=== Data provided ===

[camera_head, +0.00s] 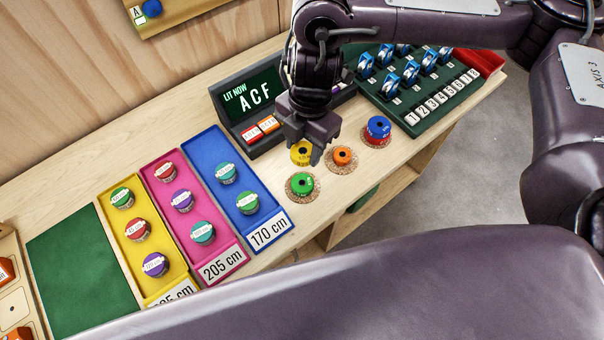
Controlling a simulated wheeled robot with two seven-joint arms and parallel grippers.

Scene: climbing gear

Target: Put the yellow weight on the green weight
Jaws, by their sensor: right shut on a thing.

===

> Problem requirements:
Repeat the full listing above exactly, with no pictures in the copy.

> Reply:
[camera_head, +0.00s] 
Controlling a simulated wheeled robot with two seven-joint arms and parallel grippers.

Scene: climbing gear

Target: Put the yellow weight on the green weight
Jaws, by their sensor: right shut on a thing.

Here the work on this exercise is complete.